Aim:
Select all lines in the records that include "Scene".

Records to process:
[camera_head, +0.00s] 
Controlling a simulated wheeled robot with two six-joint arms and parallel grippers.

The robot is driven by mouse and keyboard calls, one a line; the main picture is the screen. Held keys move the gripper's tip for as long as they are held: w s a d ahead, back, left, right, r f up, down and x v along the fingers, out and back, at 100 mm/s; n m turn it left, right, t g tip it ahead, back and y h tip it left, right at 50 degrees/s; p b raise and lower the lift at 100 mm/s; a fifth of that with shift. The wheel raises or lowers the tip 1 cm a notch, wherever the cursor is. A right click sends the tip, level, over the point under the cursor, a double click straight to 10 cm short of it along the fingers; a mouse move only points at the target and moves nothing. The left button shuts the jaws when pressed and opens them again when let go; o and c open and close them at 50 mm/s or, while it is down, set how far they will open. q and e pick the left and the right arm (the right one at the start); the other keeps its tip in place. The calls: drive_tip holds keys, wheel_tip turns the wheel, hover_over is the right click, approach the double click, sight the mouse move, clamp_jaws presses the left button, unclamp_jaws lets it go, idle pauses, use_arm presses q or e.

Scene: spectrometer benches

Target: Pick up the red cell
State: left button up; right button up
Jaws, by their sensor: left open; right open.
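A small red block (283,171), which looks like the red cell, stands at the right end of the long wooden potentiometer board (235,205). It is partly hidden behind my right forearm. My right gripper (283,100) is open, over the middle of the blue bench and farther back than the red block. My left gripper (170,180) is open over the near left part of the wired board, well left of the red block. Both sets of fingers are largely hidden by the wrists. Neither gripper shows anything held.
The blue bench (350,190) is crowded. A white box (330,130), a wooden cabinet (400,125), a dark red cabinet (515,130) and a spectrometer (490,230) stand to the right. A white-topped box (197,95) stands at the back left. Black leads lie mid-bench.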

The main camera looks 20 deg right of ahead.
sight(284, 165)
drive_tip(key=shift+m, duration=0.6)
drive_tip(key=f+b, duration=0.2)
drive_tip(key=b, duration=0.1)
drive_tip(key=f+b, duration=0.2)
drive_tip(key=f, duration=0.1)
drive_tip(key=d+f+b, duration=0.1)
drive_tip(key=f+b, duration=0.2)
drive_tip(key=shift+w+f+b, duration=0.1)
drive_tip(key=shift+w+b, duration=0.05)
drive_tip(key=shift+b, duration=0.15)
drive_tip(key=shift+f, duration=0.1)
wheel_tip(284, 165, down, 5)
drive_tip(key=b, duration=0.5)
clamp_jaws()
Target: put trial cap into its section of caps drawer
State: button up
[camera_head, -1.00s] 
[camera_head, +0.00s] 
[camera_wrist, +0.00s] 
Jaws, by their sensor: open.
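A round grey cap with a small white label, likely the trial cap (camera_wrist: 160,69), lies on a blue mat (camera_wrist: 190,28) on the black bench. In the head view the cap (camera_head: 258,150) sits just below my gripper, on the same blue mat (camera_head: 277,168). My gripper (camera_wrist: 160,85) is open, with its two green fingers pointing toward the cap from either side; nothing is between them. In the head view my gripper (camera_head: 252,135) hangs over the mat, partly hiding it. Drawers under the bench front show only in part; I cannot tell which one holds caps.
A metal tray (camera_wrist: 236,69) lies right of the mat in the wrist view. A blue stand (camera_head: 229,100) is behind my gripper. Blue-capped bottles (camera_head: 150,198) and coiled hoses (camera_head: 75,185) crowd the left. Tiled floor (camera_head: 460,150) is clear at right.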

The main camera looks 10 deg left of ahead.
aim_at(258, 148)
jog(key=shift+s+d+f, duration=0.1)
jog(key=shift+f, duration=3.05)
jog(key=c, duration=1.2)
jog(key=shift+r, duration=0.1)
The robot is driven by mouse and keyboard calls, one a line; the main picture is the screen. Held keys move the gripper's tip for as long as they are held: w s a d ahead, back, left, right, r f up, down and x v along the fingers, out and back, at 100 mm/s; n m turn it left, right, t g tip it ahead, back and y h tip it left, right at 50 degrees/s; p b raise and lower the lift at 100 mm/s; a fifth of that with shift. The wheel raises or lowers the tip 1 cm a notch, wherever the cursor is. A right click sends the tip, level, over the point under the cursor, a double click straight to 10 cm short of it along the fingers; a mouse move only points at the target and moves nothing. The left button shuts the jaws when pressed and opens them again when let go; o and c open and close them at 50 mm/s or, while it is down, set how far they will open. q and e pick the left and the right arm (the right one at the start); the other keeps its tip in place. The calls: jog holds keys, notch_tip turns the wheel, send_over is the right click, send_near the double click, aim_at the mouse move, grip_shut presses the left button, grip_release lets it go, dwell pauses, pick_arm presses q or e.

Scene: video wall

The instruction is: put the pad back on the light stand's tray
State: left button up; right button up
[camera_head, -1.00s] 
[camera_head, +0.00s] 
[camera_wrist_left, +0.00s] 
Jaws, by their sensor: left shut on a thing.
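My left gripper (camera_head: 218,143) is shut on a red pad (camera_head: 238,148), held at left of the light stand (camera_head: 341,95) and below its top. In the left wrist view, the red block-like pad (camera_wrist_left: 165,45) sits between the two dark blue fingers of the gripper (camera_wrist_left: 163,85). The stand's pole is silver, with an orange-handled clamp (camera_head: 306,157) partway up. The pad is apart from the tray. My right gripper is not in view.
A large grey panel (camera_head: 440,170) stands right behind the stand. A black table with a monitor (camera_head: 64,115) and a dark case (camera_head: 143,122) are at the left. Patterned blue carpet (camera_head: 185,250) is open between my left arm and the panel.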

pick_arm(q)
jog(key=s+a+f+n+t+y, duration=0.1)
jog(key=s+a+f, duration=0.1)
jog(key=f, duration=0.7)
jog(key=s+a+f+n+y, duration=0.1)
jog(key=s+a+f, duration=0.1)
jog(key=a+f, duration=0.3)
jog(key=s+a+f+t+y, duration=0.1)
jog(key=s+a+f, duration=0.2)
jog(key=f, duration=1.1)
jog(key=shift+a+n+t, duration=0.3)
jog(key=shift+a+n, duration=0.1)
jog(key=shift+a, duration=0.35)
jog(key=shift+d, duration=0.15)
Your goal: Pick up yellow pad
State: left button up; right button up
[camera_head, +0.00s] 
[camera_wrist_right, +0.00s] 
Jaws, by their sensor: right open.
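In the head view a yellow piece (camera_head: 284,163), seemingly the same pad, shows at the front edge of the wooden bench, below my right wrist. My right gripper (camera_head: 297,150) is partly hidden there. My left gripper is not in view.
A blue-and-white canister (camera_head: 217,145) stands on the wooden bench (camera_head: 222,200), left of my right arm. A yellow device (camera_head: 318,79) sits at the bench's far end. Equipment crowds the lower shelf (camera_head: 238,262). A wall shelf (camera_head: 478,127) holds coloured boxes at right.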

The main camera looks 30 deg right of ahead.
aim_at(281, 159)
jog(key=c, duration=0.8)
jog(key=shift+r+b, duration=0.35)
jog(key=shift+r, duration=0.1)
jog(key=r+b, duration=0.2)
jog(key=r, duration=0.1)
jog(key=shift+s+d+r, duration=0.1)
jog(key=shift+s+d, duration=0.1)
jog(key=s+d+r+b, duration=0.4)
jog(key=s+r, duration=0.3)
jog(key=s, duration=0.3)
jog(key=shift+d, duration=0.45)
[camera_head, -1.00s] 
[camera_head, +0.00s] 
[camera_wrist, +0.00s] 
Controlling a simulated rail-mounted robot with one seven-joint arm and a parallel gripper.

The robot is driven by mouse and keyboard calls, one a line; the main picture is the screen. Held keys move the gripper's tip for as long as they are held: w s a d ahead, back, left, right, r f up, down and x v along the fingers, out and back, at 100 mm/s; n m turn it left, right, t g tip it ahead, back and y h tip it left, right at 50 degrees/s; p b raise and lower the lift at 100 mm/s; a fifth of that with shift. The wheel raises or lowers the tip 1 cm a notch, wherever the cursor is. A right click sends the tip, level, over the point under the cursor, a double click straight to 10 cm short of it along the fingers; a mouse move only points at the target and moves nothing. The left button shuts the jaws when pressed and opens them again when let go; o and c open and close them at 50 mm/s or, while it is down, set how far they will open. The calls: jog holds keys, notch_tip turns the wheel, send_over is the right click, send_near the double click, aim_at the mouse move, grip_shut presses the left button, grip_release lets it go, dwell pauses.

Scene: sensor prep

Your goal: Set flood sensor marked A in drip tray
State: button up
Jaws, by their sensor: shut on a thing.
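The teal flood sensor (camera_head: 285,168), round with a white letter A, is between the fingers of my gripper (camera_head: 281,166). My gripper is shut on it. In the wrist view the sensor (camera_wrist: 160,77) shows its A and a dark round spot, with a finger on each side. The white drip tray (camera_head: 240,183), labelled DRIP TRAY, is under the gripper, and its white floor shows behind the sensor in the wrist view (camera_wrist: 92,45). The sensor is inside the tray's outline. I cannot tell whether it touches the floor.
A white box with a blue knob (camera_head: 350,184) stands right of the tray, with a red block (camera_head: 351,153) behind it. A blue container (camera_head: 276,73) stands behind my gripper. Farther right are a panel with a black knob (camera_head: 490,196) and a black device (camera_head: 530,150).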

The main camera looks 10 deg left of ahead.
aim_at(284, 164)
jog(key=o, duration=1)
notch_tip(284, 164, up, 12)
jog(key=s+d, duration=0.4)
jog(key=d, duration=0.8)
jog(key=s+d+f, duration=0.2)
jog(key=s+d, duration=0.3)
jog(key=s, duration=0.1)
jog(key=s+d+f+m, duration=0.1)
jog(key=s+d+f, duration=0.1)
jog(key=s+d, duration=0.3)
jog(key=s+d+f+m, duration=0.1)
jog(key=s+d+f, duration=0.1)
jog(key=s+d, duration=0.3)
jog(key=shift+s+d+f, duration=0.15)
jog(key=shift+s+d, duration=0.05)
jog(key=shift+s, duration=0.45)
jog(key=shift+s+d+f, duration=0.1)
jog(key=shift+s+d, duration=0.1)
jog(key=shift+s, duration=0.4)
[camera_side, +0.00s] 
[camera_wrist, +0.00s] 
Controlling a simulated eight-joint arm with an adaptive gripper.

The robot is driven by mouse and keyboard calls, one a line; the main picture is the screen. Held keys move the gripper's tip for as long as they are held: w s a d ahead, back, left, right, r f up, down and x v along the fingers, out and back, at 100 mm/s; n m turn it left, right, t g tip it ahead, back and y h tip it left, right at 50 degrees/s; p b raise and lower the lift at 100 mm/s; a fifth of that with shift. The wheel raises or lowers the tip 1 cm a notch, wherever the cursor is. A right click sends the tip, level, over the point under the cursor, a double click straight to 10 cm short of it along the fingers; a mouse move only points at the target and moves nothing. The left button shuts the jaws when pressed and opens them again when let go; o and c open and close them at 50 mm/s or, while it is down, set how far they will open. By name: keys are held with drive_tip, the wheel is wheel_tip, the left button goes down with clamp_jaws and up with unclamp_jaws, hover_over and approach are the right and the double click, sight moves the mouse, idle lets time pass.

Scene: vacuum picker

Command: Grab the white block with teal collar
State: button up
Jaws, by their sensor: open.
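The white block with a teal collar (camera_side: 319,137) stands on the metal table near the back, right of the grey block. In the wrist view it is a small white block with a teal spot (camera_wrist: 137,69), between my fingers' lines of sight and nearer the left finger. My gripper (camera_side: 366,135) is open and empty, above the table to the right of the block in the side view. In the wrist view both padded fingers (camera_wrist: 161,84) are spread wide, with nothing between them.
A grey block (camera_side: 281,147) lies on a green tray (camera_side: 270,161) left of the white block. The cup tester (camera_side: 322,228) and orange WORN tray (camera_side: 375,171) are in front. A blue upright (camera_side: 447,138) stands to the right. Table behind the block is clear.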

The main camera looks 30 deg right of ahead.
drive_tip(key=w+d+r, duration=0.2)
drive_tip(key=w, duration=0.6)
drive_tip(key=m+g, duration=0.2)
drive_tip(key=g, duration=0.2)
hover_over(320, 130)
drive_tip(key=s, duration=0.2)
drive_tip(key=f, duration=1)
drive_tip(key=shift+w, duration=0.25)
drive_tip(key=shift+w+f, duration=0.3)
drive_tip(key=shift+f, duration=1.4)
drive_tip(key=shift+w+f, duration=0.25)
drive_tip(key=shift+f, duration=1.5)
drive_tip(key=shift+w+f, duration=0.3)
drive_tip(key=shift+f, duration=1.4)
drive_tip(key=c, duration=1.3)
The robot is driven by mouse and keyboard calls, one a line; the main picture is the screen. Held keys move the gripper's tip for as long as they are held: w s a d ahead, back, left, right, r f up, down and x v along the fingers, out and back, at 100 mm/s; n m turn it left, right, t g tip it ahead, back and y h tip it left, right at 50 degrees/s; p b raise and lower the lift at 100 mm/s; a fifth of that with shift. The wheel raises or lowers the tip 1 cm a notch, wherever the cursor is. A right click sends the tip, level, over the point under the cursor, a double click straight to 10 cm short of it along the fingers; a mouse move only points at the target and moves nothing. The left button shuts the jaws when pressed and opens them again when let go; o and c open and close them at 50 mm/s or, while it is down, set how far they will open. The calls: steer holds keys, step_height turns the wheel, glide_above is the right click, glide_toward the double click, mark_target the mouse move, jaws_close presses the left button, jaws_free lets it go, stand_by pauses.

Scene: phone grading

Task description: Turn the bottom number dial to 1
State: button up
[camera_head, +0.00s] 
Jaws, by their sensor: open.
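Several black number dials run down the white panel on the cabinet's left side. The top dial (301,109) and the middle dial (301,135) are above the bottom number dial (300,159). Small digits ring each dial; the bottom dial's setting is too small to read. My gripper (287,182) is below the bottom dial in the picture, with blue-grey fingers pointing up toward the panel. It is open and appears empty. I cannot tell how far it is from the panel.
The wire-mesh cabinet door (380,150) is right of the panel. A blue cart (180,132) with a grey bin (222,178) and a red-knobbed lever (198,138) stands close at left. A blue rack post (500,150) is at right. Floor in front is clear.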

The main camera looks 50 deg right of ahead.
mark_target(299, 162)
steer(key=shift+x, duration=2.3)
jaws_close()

Solution:
Scene: spectrometer benches
Scene: video wall
Scene: sensor prep
Scene: vacuum picker
Scene: phone grading

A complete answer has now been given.